Archived — Working Paper Number 23: Restructuring in Canadian Industries: A Micro Analysis
by Sunder Magun, Applied International Economics, June 1998
Over the last 15 years, many Canadian companies have improved their profitability, productivity and international competitiveness by restructuring their core business processes and functions, and their organizational structures. Restructuring, which is directly linked to a company's strategy and business goals, provides a focussed vision for all improvement initiatives at the micro or company level. It is a part of the radical global changes in the management of business firms under way in many industrialized countries. At the moment, we do not understand how and to what extent restructuring has affected company performance in Canada. The general purpose of this study is to fill this knowledge gap. In particular, it will answer the following four research questions:
- What are the general and specific factors that have fuelled restructuring in Canadian firms?
- What is the general pattern of restructuring practices in Canadian companies? What are the various forms of restructuring in Canadian industries?
- Why has restructuring been successful in some companies? Can Canadian firms learn some lessons from this experience?
- What are the effects of restructuring on company profitability, productivity and employment?
This is a micro, company-based study. The basic data for the research have been compiled from an interview survey of individual Canadian companies. Restructuring includes several corporate improvement programs such as downsizing or rightsizing, total quality management (TQM), re-engineering and outsourcing. It seeks substantial improvements in performance goals, which may include improved product quality, higher profitability and productivity, lower production costs, as well as greater flexibility, speed, accuracy and customer satisfaction. These goals are often pursued concurrently. In many cases, restructuring takes a holistic approach to business improvements, covering both the technical aspects of processes and products (technology, standards, procedures, systems and controls) and the social aspects (organization, staffing, company policy, jobs, career paths and incentives).
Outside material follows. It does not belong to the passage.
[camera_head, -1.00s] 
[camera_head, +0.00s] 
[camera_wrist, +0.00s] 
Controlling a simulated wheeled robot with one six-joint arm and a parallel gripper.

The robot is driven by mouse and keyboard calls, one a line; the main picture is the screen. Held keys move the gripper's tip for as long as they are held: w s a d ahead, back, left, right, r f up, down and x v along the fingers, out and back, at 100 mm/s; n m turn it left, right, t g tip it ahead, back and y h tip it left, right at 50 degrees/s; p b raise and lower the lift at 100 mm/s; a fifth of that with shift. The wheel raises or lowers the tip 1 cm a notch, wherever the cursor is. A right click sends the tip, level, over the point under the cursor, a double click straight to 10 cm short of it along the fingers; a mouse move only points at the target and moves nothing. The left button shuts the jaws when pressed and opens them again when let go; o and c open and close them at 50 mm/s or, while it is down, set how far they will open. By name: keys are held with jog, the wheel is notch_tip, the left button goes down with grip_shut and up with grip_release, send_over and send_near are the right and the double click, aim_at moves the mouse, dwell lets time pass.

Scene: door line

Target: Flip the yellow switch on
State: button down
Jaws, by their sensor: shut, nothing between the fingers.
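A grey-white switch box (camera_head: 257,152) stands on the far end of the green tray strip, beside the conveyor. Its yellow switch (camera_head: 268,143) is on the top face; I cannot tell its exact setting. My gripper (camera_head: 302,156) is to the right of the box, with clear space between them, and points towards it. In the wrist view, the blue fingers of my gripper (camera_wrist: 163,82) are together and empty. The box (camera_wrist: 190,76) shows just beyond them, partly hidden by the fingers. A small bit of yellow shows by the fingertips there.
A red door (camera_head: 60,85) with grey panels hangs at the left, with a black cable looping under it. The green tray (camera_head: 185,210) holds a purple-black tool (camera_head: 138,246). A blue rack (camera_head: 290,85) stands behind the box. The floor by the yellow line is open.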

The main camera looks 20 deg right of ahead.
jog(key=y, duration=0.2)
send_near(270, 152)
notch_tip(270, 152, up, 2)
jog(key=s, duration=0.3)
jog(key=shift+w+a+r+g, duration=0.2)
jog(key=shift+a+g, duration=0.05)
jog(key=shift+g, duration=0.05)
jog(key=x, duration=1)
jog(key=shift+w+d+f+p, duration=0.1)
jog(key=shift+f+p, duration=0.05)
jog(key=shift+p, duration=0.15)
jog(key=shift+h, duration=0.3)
The study is divided into four sections. "The Setting" describes the conceptual framework used in the paper, and the sources of statistical data. "Restructuring in Canadian Companies" outlines the various modes of restructuring and the frequency of their use in Canadian corporate restructuring. In addition, this section analyses why companies may initiate restructuring and the goals they may set for their restructuring plans. The following section discusses the effects of restructuring on company performance and organizational structure. It also describes the form of benefit services provided to workers who are laid off as a result of restructuring. The concluding section answers the question of whether corporate restructuring is successful, and why. It also shows what role government programs have played in corporate restructuring in Canada.